* begin Dataset extract *

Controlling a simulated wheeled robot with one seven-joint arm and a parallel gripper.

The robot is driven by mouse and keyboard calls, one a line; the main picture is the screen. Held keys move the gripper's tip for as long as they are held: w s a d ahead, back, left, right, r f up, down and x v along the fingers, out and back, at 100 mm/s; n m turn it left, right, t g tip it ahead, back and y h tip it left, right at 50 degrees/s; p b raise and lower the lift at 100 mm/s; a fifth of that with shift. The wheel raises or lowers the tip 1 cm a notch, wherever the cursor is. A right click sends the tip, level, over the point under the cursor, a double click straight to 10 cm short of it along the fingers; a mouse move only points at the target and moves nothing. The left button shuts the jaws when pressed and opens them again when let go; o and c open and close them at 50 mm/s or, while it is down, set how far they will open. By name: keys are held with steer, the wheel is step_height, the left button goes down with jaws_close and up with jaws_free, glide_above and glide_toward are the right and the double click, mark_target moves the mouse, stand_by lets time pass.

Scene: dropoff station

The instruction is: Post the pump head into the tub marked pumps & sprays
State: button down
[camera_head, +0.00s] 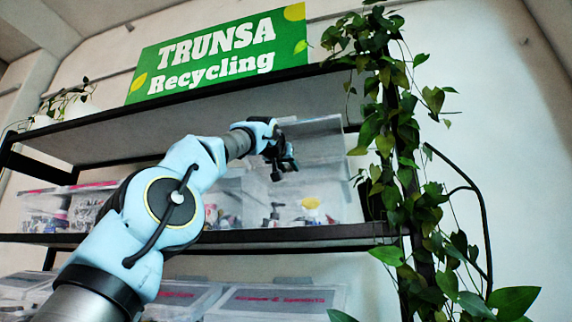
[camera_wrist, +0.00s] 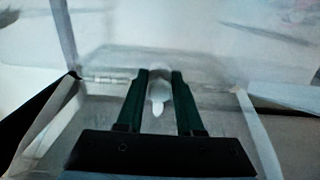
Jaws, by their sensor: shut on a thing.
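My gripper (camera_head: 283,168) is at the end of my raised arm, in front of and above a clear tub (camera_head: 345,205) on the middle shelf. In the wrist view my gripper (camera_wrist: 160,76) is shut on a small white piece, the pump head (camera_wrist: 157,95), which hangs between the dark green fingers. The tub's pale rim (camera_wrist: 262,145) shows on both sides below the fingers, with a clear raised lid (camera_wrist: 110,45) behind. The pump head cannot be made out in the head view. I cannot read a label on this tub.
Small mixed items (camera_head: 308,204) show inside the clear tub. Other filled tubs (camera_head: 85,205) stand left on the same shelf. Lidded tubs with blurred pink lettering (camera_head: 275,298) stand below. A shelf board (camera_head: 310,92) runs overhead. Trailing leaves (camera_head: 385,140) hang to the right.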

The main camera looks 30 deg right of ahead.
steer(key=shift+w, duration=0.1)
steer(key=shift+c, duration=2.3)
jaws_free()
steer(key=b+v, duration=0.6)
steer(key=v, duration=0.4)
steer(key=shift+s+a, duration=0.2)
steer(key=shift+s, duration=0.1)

* end Dataset extract *

• [Stated exercise] Every line of the data should be copied as it stands, without the images.

• [Reply to the exercise]
Controlling a simulated wheeled robot with one seven-joint arm and a parallel gripper.

The robot is driven by mouse and keyboard calls, one a line; the main picture is the screen. Held keys move the gripper's tip for as long as they are held: w s a d ahead, back, left, right, r f up, down and x v along the fingers, out and back, at 100 mm/s; n m turn it left, right, t g tip it ahead, back and y h tip it left, right at 50 degrees/s; p b raise and lower the lift at 100 mm/s; a fifth of that with shift. The wheel raises or lowers the tip 1 cm a notch, wherever the cursor is. A right click sends the tip, level, over the point under the cursor, a double click straight to 10 cm short of it along the fingers; a mouse move only points at the target and moves nothing. The left button shuts the jaws when pressed and opens them again when let go; o and c open and close them at 50 mm/s or, while it is down, set how far they will open. By name: keys are held with steer, the wheel is step_height, the left button goes down with jaws_close and up with jaws_free, glide_above and glide_toward are the right and the double click, mark_target moves the mouse, stand_by lets time pass.

Scene: dropoff station

The instruction is: Post the pump head into the tub marked pumps & sprays
State: button down
[camera_head, +0.00s] 
[camera_wrist, +0.00s] 
Jaws, by their sensor: shut on a thing.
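My gripper (camera_head: 283,168) is at the end of my raised arm, in front of and above a clear tub (camera_head: 345,205) on the middle shelf. In the wrist view my gripper (camera_wrist: 160,76) is shut on a small white piece, the pump head (camera_wrist: 157,95), which hangs between the dark green fingers. The tub's pale rim (camera_wrist: 262,145) shows on both sides below the fingers, with a clear raised lid (camera_wrist: 110,45) behind. The pump head cannot be made out in the head view. I cannot read a label on this tub.
Small mixed items (camera_head: 308,204) show inside the clear tub. Other filled tubs (camera_head: 85,205) stand left on the same shelf. Lidded tubs with blurred pink lettering (camera_head: 275,298) stand below. A shelf board (camera_head: 310,92) runs overhead. Trailing leaves (camera_head: 385,140) hang to the right.

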The main camera looks 30 deg right of ahead.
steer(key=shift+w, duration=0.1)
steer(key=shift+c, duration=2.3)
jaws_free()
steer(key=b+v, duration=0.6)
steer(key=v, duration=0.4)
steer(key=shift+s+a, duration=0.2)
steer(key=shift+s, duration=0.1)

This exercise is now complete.